De La Rue PLC on Thursday said it is seeing ‘encouraging signs of recovery’ following a significant downturn in printed currency demand over the past 18 months.

Shares in De La Rue jumped by 11% at 40.41 pence each in London on Thursday morning.

The security products maker said it swung to a pretax loss of £29.6 million in the year ended March 25 from a profit of £24.2 million the year prior.

This is largely attributed to lower revenue from its Currency division, adverse product mix, and an increase in operating expenses, De La Rue explained.

Revenue from customer contracts fell by 6.7% to £349.7 million to £375.1 million the year before.

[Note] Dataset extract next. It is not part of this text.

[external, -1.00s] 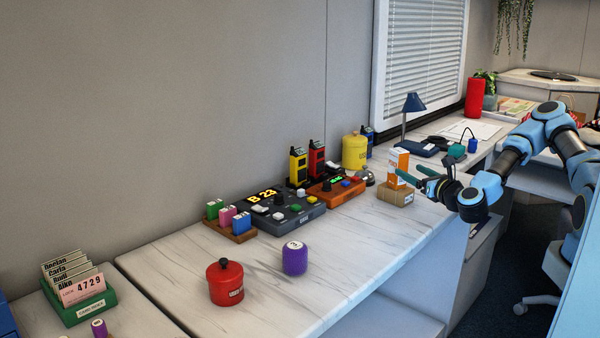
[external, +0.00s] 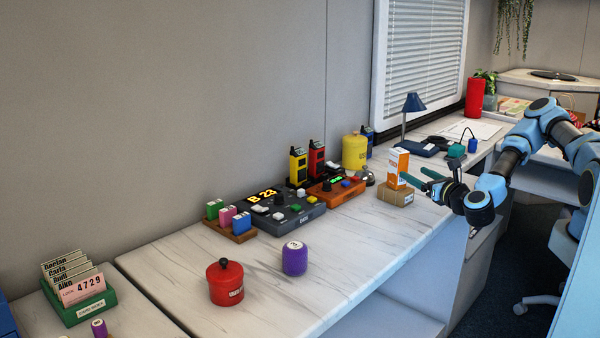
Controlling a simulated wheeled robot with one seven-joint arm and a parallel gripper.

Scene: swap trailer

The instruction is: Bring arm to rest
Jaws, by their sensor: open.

Adjusted operating profit was £27.8 million, down 27% from £36.4 million the year before, in line with its previously stated expectations.

Back in April, De La Rue said it expected full-year adjusted operating profit in financial 2024 to be in the low £20 million range. This remains De La Rue’s expectation for the full-year.

Looking ahead, De La Rue expects to see some recovery in the currency market. It forecasts revenue in the authentication division to exceed £100 million, and also expects net debt to rise to around £100 million by both the half year and year end. De La Rue added it will continue to focus on restructuring the business, driving efficiencies and innovation, and reducing costs.

Chair Clive Whiley said: ‘We are approaching the challenges facing the company with vigour and I am confident that today’s announcement, which highlights support from our core lenders, pension trustees and other stakeholders will enable a focus upon the significant market opportunities from a stable platform.’